Occasione di divertimento tramite la musica in Grecia era anche il simposio: lo scrittore latino Petronio riprende questo motivo distorcendolo completamente , evidenziando nel "Satyricon" come a Roma chi la facesse da padrone fosse una rozzezza senza eguali. Petronio è una figura emblematica avvolta nel mistero: adesso si accetta però che sia vissuto sotto l'età neroniana e che abbia lavorato presso la corte dell'imperatore per la sua grande raffinatezza. Si attribuisce a lui il SATYRICON, e da cui si prendono proprio gli elementi che fanno intuire la sua vita in quegli anni: il gusto per la vita dei bassifondi (che Nerone in incognito frequentava) e la presenza della Presa di Troia per omaggiare il poema sulla guerra di Troia di Nerone.

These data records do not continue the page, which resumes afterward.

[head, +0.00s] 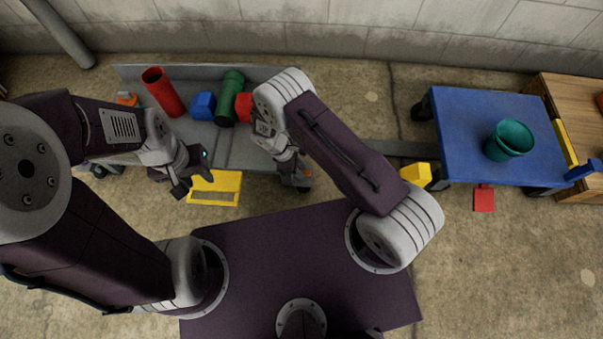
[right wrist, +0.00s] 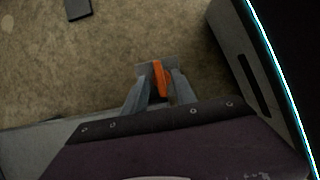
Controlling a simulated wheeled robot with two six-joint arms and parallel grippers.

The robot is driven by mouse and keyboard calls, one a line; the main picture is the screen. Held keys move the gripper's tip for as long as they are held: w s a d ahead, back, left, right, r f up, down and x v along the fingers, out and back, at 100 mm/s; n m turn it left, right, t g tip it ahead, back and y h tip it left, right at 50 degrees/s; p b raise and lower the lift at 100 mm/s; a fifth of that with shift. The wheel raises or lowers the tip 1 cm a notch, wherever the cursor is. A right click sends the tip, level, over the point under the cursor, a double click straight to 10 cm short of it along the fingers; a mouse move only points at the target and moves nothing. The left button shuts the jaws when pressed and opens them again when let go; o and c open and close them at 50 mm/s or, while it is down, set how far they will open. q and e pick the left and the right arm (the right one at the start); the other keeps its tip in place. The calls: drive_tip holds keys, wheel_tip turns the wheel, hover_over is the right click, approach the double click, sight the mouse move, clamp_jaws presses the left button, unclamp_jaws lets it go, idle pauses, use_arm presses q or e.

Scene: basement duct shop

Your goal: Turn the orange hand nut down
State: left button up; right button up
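An orange part (right wrist: 160,79), which looks like the hand nut, shows against a small grey plate in the right wrist view. My right gripper (right wrist: 160,88) has one finger on each side of it; whether they touch it I cannot tell. In the head view my right gripper (head: 298,182) points down at the front right end of the grey bench, with only a sliver of orange beside it; the wrist hides the rest. My left gripper (head: 193,181) looks open and empty, above the front edge of the bench near a yellow tray.
The grey bench (head: 222,146) carries a red cylinder (head: 164,92), a blue block (head: 203,106), a green cylinder (head: 229,98) and a red part (head: 244,107). The yellow tray (head: 216,188) is at its front. A blue cart (head: 460,130) with a teal bucket (head: 509,140) stands right.

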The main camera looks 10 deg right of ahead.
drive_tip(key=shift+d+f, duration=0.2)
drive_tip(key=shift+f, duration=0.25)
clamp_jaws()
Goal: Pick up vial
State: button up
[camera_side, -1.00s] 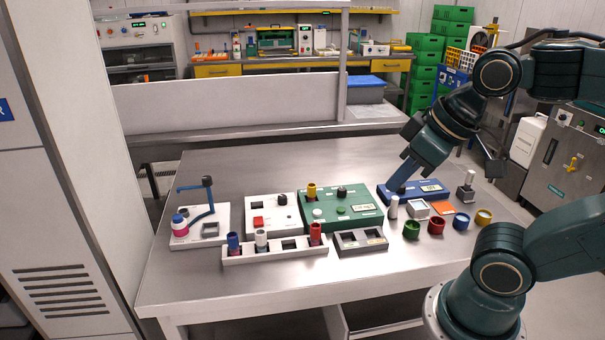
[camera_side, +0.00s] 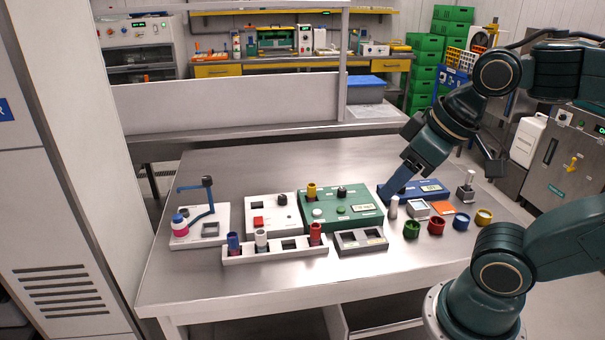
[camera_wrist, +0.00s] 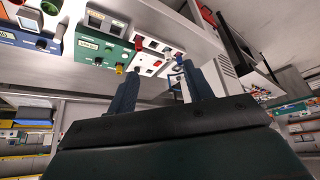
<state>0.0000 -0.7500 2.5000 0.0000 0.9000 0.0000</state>
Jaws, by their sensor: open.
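Several vials stand upright in view. A blue-capped vial (camera_side: 233,243), a white-capped vial (camera_side: 261,239) and a red-capped vial (camera_side: 316,233) are in the white rack (camera_side: 290,256). My gripper (camera_side: 386,198) is over the table at the front left of the blue device (camera_side: 428,188). Its jaws are open in the wrist view (camera_wrist: 163,72), with no vial visible between them. A pale upright cylinder (camera_side: 393,208) stands close to the fingertips; whether they touch is unclear.
A grey two-slot holder (camera_side: 360,241) is in front of the green device. A white stand with a blue arm (camera_side: 202,232) is at left. The table's back is clear.

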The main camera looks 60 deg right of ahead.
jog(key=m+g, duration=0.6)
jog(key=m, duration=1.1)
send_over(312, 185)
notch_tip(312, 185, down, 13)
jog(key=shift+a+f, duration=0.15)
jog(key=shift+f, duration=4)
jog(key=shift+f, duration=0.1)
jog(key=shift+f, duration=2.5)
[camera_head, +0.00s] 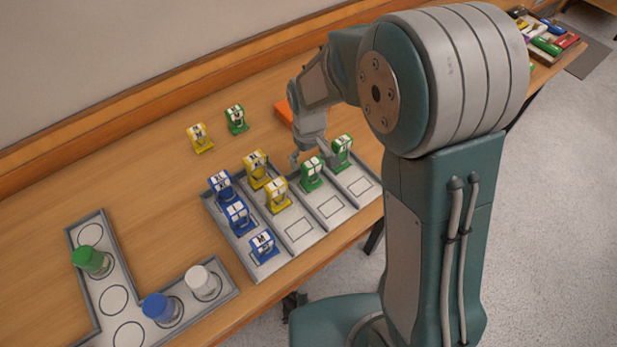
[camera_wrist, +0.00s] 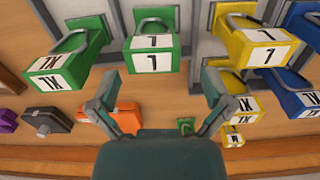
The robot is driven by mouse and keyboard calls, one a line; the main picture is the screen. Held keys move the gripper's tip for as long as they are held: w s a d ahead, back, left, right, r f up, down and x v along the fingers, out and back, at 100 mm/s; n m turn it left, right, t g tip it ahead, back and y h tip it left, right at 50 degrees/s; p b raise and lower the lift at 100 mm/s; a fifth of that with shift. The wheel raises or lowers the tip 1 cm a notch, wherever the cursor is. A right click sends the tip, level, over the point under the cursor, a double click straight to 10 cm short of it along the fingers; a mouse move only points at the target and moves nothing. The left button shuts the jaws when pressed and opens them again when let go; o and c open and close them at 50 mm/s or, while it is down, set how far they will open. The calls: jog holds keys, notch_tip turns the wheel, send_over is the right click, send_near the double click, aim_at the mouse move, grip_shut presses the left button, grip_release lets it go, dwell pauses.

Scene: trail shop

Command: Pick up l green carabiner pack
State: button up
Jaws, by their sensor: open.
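The green carabiner pack marked L (camera_wrist: 152,55) is centred in the wrist view, its label upside down, just beyond my fingertips. In the head view, the matching green pack (camera_head: 312,174) appears to stand in the organizer tray (camera_head: 333,228). My gripper (camera_wrist: 157,82) is open and empty, its fingers spread to either side below the pack, apart from it. In the head view my gripper (camera_head: 314,158) is just behind that pack. Another green pack, marked XL (camera_wrist: 68,60), stands beside it, at right in the head view (camera_head: 343,150).
Yellow packs (camera_head: 277,195) and blue packs (camera_head: 262,246) fill the tray's left lanes. A yellow pack (camera_head: 200,138) and a green pack (camera_head: 236,119) stand behind the tray. An orange box (camera_head: 284,111) is near my arm. A bottle tray (camera_head: 116,299) is at front left.

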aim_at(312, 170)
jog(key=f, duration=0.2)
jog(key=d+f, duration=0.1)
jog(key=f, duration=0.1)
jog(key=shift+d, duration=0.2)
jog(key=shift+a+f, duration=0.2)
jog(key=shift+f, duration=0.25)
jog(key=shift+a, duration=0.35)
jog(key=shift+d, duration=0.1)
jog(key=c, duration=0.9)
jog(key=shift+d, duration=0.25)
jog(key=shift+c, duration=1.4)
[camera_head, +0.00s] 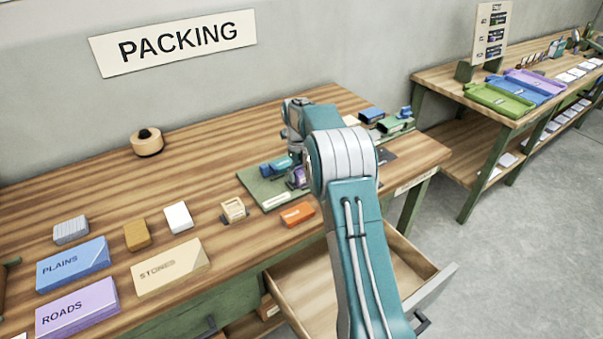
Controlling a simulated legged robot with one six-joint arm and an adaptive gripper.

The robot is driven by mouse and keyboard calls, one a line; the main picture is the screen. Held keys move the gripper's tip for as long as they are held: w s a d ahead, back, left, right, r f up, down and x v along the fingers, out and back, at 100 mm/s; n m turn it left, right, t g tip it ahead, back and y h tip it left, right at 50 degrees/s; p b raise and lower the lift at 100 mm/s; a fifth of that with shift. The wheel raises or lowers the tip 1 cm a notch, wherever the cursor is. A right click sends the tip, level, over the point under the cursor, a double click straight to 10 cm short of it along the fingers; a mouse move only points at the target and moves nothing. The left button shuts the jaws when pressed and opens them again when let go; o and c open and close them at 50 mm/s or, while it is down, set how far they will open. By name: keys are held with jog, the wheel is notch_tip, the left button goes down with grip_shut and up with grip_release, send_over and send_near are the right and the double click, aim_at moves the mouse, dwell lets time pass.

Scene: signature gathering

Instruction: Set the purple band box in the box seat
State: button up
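A small purple piece (298,178), which may be the purple band box, is on or just above the green board (258,192) on the workbench. My gripper (296,163) is at the end of my teal arm, pointing down right over this purple piece. The fingertips are small and partly hidden, so I cannot tell whether they are open or closed on it. I cannot clearly make out the box seat. A small pale wooden box (233,208) stands on a dark patch left of the board.
An orange box (297,214) lies in front of the board. Blue PLAINS (73,263), purple ROADS (77,307) and tan STONES (171,268) boxes lie at the left. An open drawer (305,275) sticks out below. A blue-topped piece (372,115) sits behind my arm.

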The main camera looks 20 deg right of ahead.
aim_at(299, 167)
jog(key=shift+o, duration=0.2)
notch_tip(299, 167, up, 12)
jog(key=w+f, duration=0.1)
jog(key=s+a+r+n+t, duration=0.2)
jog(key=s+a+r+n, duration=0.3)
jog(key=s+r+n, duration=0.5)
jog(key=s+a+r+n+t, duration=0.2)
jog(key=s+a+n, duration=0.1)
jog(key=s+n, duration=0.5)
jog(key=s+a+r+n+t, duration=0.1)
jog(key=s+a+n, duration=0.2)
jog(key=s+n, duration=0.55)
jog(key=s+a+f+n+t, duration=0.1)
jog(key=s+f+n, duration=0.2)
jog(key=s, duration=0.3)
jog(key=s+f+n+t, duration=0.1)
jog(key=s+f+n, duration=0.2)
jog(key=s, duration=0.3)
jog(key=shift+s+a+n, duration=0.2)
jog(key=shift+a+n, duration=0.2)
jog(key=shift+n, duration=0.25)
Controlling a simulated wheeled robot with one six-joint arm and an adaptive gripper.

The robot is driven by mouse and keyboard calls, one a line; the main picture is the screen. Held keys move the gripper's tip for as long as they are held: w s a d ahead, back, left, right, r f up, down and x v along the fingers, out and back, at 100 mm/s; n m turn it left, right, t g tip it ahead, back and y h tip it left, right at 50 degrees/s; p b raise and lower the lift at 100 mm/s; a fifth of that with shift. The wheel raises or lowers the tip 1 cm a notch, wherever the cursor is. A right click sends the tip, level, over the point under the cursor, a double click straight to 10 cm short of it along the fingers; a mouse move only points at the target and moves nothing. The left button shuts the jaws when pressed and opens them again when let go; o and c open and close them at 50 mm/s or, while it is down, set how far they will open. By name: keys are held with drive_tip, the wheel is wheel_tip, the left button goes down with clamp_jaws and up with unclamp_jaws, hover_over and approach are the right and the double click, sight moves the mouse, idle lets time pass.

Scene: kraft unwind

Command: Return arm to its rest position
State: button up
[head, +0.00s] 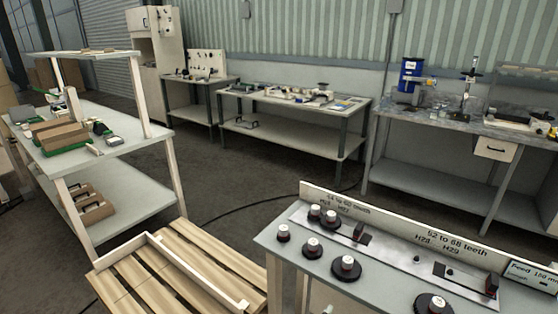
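Neither my arm nor my gripper shows in the head view, the only view given. I cannot see whether the gripper is open, shut or holding anything. The closest surface is a grey bench (290,262) at the lower right. On it is a metal plate (400,262) with lettering on an upright board behind it. Several black discs with white-and-red knobs, such as this one (346,266), stand on the bench and plate.
A wooden pallet (135,280) with a pale frame lies at the lower left. A shelved workbench (140,150) with boxes stands at the left. Worktables (350,104) line the back wall, one with a blue device (410,76). A cable (235,212) crosses the open dark floor (250,180).

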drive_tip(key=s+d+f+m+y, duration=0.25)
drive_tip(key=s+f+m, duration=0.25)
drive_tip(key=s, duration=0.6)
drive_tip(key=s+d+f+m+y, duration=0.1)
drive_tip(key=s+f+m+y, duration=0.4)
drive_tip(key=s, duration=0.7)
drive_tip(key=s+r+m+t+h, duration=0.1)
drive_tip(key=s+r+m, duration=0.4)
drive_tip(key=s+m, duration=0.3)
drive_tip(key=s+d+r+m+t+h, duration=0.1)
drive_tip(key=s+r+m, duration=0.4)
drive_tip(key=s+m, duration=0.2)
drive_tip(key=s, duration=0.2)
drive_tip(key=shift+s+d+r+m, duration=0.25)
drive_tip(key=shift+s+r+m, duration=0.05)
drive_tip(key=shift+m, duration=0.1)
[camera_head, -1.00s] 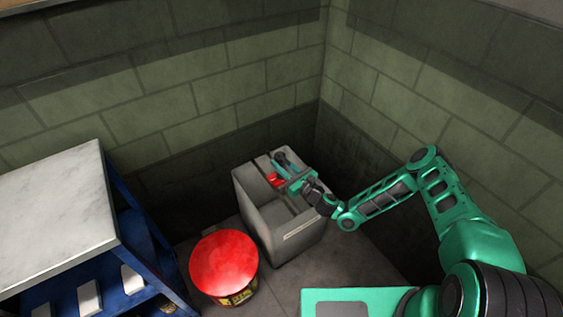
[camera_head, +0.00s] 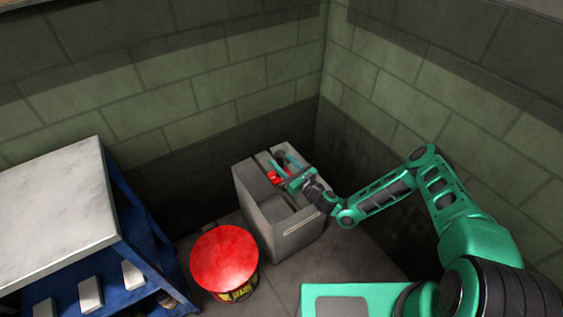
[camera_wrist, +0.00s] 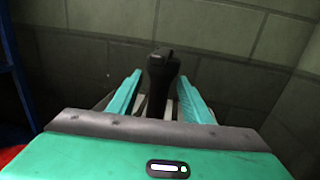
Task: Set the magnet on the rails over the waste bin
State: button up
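The grey waste bin (camera_head: 283,238) stands on the floor near the wall corner, with rails across its top. The magnet (camera_head: 273,177) shows as a red part on top of the bin, at the rails; how it bears on them is partly hidden by my gripper. In the wrist view, a black handle (camera_wrist: 160,72), seemingly the magnet's, stands between my fingers. My gripper (camera_head: 283,160) reaches over the bin from the right. Its teal fingers are spread, and the wrist view shows my gripper (camera_wrist: 160,75) with a gap on each side of the handle.
A red-topped round bucket (camera_head: 224,258) stands left of the bin. A blue rack with a pale tabletop (camera_head: 55,208) is at the far left. Block walls (camera_head: 225,85) meet closely behind the bin. Some floor (camera_head: 350,258) is clear at the bin's front right.

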SATYRICON: sono pervenuti solo i libri dal 14 al 16 e intero solo il 15, che coincide con la cena al simposio di Trimalcione. Il narratore è interno e coincide con il protagonista, quindi non con l'autore: è Encolpio, un giovane che discute con il maestro di retorica Agamennone sulla problematica della decadenza dell'oratoria. Durante le sue avventure, Encolpio viaggia anche con Ascilto e Gìtone, tra cui c'è un triangolo amoroso: si troveranno subito invischiati in riti in onore del dio Prìapo (che simboleggia il sesso maschile; ruolo importante nelle storie narrate da Encolpio) ad opera della matrona Quartilla. Quando riescono a fuggire dalla matrona, i tre partecipano al banchetto organizzato dal ricco liberto Trimalcione, caratterizzato dalla sconvolgente rozzezza: anche in questo caso riescono a fuggire per un evento fortuito. Il triangolo amoroso però adesso si viene a rompere perché Encolpio e Ascilto hanno un litigio, e questi se ne va portando con sé Gìtone. Quindi Encolpio incontra in una pinacoteca il poeta anziano Eumolpo, che fa sfoggio delle sue doti poetiche recitando la Presa di Troia, che però non trova accoglienza positiva. Da qui in poi il poeta vagabondo entrerà a far parte dei racconti, accompagnando sempre Encolpio e, una volta ritrovato Gìtone, diventando suo rivale amoroso. I tre si imbarcano su una nave mercantile il cui padrone Lica, già in viaggio, si rivela essere nemico di Encolpio: si vuole vendicare a tutti i costi per una qualche precedente avventura ma l'intervento di una tempesta salva nuovamente i protagonisti, spazzando in mare Lica e facendo affondare la nave. I tre personaggi si ritrovano da soli sulla riva di Crotone, dove è in atto la caccia all'eredità: qui Eumolpo progetta di impersonare un vecchio facoltoso e d far recitare ai suoi due compagni la parte dei suoi schiavi. Encolpio ha un'avventura con una donna di nome Circe, ma lo abbandonano le sue facoltà sessuali perché perseguitato dal dio Prìapo: si sottomette quindi a pratiche magiche per poi riottenere di colpo la sua virilità. Intanto i crotoniani stanno per scoprire il raggiro di Eumolpo, che progetta ancora un espediente: per ottenere la sua eredità, bisognerà cibarsi del suo cadavere. Nonostante questo, i cacciatori di testamenti sono pronti farsi cannibali. Proprio qui si interrompono i frammenti di testo pervenuti.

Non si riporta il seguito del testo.